体側姿勢」は、この姿勢の取り方をさらに推し進めたものであり、体側というのは、身体の正面でなく、横側という意味である。つまり、ただ傾けるだけでなく、身体全体を横向きにする(ハ)。
 ここで、足使いとして重要なのは、図のように片方の足が、アウトサイドになることだ。 人間の身体というのは、関節など骨の結節点が、前後に曲がりやすく、屈伸できるようになっている。 
 ただ、この関節部分も前後で曲がっても、横方向、つまり体側方向は曲がりにくくなっている。

 クライミングにおける体側の活用とは、この体側の曲がりにくさを利用するのである。

 図ー1は人が同じホールド、スタンスを使って、同じ傾斜の壁に立った場合、どちらが姿勢を保ちやすいかを示したものである。

 壁に正面を向いて身体を保持しようとすると、曲がりやすい腰、膝、背中などを、人は意識して曲がらないように力を入れて姿勢保持しなくてはならない。

 しかし、身体を壁に横に向けて保持すると、身体の構造上、膝も背中も曲がりにくい。曲がるとすれば腰だが、それもわずかだろう。

 このことは何を意味しているか?傾斜のある壁で傾いている身体を支える力は同じである。人がそれ以外に使っている力は、腰や膝、背中をしゃんと伸ばす力、ようするに姿勢を保つための力である。この力が必要かどうかが、2つのケースの違いである。

 

 このように、壁に体側を向けて立つ方が、疲れず、省力性に優れている。ただし、支える両手、立つ両足の関係もあるので、完全に壁に体側を向けて立つというのは、どうしても無理がある。

 したがって、やや斜め方向に半身になり、身体の骨格の曲がりにくさを利用する。100%でなくとも、わずかでも横方向になれば、楽になるということである。

 

 しかし、この姿勢はクライミングを始めたばかりの人には、拒否反応が出るかもしれない。なぜというと、足を滑らせて落ちるかもしれないと考えていると、横を向いて落ちることに恐怖感が持つためだ。
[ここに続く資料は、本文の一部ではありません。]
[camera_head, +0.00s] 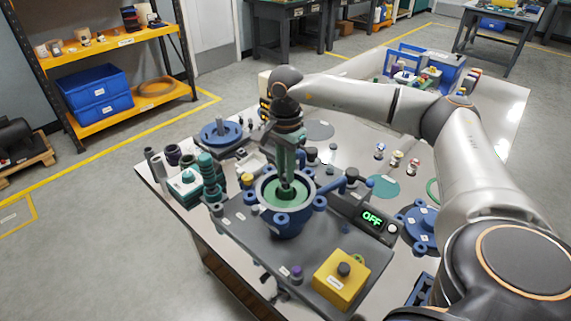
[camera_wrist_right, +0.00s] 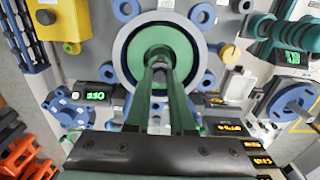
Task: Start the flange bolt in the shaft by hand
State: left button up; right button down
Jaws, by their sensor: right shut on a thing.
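A round blue-rimmed housing (camera_head: 262,188) stands on the dark plate, with a green shaft part (camera_head: 272,198) inside it. In the right wrist view the housing's pale ring (camera_wrist_right: 207,55) surrounds the green disc (camera_wrist_right: 160,32). My right gripper (camera_head: 286,187) points down into the housing, over the middle of the shaft. Its long green fingers also show in the right wrist view (camera_wrist_right: 160,68), shut on a small dark thing, apparently the flange bolt, mostly hidden between the tips. I cannot tell whether the bolt touches the shaft or is in its hole. My left gripper is not in view.
Blue lugs and clamps ring the housing. A display box (camera_head: 371,217) reading OFF stands to its right, a yellow box (camera_head: 342,276) in front. Green and dark fittings (camera_head: 208,170) crowd the left side. The white table (camera_head: 350,160) has some free room behind right.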

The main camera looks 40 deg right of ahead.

 しかし、慣れてくると、いつ落ちるかが、身体で分かるようになり、落ちる瞬間、正面を向くなど、安全な姿勢に戻って落ちれるようになる。経験するうちに、壁に横を向いていることに不安を感じなくなる。心配は無用だ。

  

 いずれにせよクライミング中は、必要に応じて、動くときも、静止しているときも、なるべく半身の姿勢でいるのが、省力的である。 

 これは動的フォームのカウンターバランスなどでも同じだ。

 クライミングでのレスト姿勢で、ホールドの下に入って、手を伸ばし、しゃがみこむという場合もある。身体を真下に落とすというが、そのようにうずくまるようになる場合も、片方の手に体重を預け、きもち半身になるほうが良い。そのほうが同じように骨格のかたちの利用でパワーをセーブできる。

 なお、体側を壁に向けるこのフォームには、もう1つメリットがある。

 図ー3を見てほしい。私たちは、壁を何を使って登っているのだろうか? 私たちは、あくまでもホールドとスタンスを使って登るのであって、壁の傾斜がどのように、また、どちらを向いているかなどは、実は関係ないのである。

 人が壁に向いて立つと、100度壁は、そのまま100度壁だ。しかし、ホールドの位置によっては、下の図のように、壁はときに100度以下、90度や80度にもなる。

 壁のホールドによっては正面から持つより、横からの方が持ちやすい場合もある。そして、ホールド、スタンスの位置を生かせば、傾斜をうまく殺すことも出来るわけだ。

 ようするに、ホールド、スタンスに注目し、壁の傾きにはだまされてはいけないのだ。

 もっというと、ホールドもスタンスも、手指が接触し、靴が接触する、その部分が問題であり、ホールド全体や壁がどのような形や向きであるかは、関係がない。

 つまり、手指がさわり、靴にはねかえってくるストーンの反作用を感じて、身体の動きを作っていくことが重要なのだ。